▶ **WRITTEN EXERCISE**: Write out all of the lines below, exactly and completely.

▶ **DATA SEGMENT**:
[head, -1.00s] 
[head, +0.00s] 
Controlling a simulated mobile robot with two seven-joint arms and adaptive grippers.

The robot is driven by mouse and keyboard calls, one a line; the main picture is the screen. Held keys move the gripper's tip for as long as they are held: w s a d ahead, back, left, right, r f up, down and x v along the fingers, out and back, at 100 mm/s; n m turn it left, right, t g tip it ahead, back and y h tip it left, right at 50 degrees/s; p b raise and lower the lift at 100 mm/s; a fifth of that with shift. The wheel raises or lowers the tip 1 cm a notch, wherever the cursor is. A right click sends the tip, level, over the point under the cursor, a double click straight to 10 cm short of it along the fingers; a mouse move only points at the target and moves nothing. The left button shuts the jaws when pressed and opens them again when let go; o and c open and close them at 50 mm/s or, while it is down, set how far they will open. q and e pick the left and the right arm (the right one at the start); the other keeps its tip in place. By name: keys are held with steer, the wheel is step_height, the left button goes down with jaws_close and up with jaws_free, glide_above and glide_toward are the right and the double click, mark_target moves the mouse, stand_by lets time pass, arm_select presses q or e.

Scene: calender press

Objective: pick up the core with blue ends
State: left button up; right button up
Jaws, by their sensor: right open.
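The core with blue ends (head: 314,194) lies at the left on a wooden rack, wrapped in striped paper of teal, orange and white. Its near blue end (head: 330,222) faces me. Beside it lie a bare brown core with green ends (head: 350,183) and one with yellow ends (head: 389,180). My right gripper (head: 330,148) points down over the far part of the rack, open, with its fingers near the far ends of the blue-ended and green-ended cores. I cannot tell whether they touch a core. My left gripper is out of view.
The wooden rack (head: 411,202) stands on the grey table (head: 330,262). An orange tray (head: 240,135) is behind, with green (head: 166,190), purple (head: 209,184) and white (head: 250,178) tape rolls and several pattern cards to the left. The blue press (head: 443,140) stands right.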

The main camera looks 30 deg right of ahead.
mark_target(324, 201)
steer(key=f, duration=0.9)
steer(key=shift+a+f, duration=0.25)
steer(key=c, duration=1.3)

▶ **RESULT**:
[head, -1.00s] 
[head, +0.00s] 
Controlling a simulated mobile robot with two seven-joint arms and adaptive grippers.

The robot is driven by mouse and keyboard calls, one a line; the main picture is the screen. Held keys move the gripper's tip for as long as they are held: w s a d ahead, back, left, right, r f up, down and x v along the fingers, out and back, at 100 mm/s; n m turn it left, right, t g tip it ahead, back and y h tip it left, right at 50 degrees/s; p b raise and lower the lift at 100 mm/s; a fifth of that with shift. The wheel raises or lowers the tip 1 cm a notch, wherever the cursor is. A right click sends the tip, level, over the point under the cursor, a double click straight to 10 cm short of it along the fingers; a mouse move only points at the target and moves nothing. The left button shuts the jaws when pressed and opens them again when let go; o and c open and close them at 50 mm/s or, while it is down, set how far they will open. q and e pick the left and the right arm (the right one at the start); the other keeps its tip in place. By name: keys are held with steer, the wheel is step_height, the left button goes down with jaws_close and up with jaws_free, glide_above and glide_toward are the right and the double click, mark_target moves the mouse, stand_by lets time pass, arm_select presses q or e.

Scene: calender press

Objective: pick up the core with blue ends
State: left button up; right button up
Jaws, by their sensor: right open.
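The core with blue ends (head: 314,194) lies at the left on a wooden rack, wrapped in striped paper of teal, orange and white. Its near blue end (head: 330,222) faces me. Beside it lie a bare brown core with green ends (head: 350,183) and one with yellow ends (head: 389,180). My right gripper (head: 330,148) points down over the far part of the rack, open, with its fingers near the far ends of the blue-ended and green-ended cores. I cannot tell whether they touch a core. My left gripper is out of view.
The wooden rack (head: 411,202) stands on the grey table (head: 330,262). An orange tray (head: 240,135) is behind, with green (head: 166,190), purple (head: 209,184) and white (head: 250,178) tape rolls and several pattern cards to the left. The blue press (head: 443,140) stands right.

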The main camera looks 30 deg right of ahead.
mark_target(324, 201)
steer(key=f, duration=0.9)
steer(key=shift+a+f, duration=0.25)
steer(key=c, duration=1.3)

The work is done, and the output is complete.